Excellent piece crystallises the differences between the BBFC approved 'X' certificate version first seen in UK cinemas in 1976 and the uncut international edit Screened around the world from 1976 onwards.

Deleted Scenes with commentary by Norman J. Warren (Play All - 5:17):
"Dream Sequence" deleted section (B&W silent) (2:12)
"Tea Party" deleted scene (B&W silent) (3:05)


Deleted scenes from the B&W work-print; interesting but it's not hard to see why they were cut. The magnetic sound was lost years ago.

Trailers (Play All - 5:19):
'U' Theatrical Trailer (2:08)
'R' Theatrical Trailer (3:10)


Two trailer with for use in accompanying both adult and family audience screenings of other films.

Satan's Slave Image Gallery: Original Promotional Material (56 images)

Excellent HD still gallery contains practically every production still seen from over the years.

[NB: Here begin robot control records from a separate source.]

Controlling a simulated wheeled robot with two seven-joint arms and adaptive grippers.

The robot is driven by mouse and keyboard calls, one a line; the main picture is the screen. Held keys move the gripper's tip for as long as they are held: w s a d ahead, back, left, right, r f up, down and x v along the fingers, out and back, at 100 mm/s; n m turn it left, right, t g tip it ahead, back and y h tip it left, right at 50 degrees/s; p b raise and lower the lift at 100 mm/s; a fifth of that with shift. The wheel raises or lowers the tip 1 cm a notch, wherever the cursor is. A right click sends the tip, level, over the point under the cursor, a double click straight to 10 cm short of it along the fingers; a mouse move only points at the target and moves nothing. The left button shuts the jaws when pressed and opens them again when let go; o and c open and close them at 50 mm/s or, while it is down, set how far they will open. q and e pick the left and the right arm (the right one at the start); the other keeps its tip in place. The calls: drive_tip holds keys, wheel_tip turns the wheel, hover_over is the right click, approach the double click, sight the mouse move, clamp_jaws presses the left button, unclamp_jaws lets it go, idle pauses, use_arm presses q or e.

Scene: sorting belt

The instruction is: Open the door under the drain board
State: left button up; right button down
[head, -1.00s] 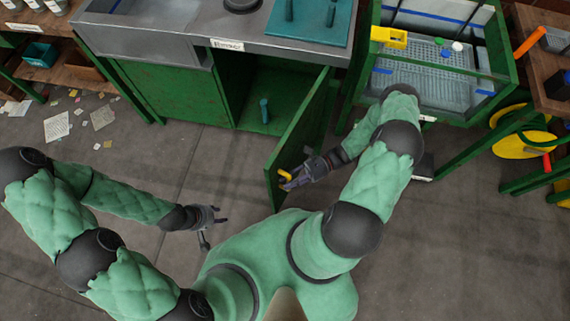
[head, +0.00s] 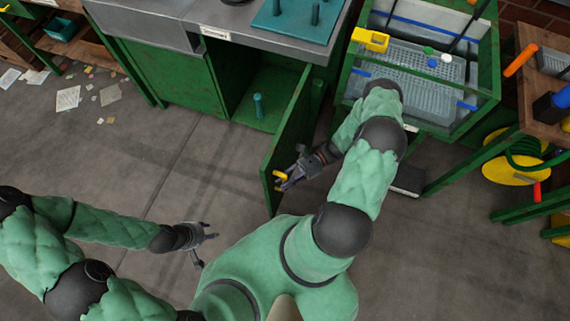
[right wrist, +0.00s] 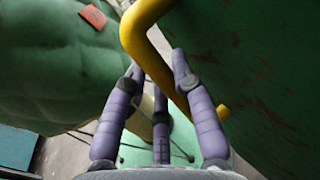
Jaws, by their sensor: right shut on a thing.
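The green door (head: 289,140) under the teal drain board (head: 297,20) stands swung well out from the cabinet. The opening beside it shows a green floor and a small teal upright object (head: 258,106). The door has a yellow bar handle (head: 278,182) near its free edge. My right gripper (head: 287,181) is at this handle. In the right wrist view its purple fingers (right wrist: 158,72) are around the yellow handle (right wrist: 156,55), which partly hides behind them. My left gripper (head: 207,246) is empty with spread fingers, over the bare floor left of the door.
A green-framed wash bin (head: 487,101) with a yellow object (head: 370,39) on its rim stands right of the door. A wooden bench (head: 545,110) is at far right. Papers (head: 68,98) litter the left floor. The floor before the cabinet is clear.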

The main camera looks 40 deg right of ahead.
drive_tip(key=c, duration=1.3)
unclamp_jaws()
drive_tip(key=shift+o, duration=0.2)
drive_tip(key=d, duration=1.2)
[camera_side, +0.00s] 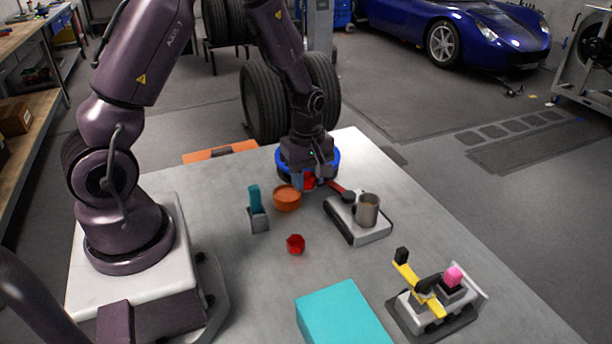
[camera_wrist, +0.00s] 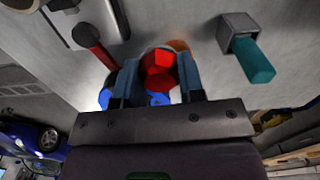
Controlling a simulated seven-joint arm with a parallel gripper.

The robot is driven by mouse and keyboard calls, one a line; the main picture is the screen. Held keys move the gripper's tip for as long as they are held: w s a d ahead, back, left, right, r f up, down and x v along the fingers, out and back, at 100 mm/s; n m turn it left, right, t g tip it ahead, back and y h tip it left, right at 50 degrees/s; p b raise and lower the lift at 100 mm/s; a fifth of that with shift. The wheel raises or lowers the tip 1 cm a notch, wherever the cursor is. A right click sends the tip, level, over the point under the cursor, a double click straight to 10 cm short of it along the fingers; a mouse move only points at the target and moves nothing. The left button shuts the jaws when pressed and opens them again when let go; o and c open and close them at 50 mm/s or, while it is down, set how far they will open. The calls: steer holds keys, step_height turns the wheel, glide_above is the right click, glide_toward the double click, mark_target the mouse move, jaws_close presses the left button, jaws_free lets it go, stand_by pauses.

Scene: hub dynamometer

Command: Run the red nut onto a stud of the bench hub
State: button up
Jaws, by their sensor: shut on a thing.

118-page liner notes book with new and vintage writing in all five films in the set

Holy zarking fardwarks!

A ball-bustingly good extra 118 pages on Norman J. warren and his most popular films. Never a critical darling this is as good a collection of essays and material as I've read on a film maker and bless Powerhouse and all those responsible for giving Warren his due. There aren't many books out there about Warren and his work and this superb tome goes some way towards redressing the balance. Perhaps Jo Botting and Katt Ellinger can take up the gauntlet?

Overall

Overall a superb disc of a tough source to make look good, but the team at Powerhouse Films has done wonders with Warren's endearingly goofy little programmer. Picture and sound are about as good as we can expect although the grade does waver a little with blood appearing purple at times; this could be down to the quality of the fake blood used on set however. The extras package is second to none porting over many prior extras and adding valuable new ones. I feel that I can say this now, but Bloody Terror is *THE* release of the year for me.

Get it bough ASAP because there are only 6,000 copies being produced and the whopping 118-page book is a deal breaker.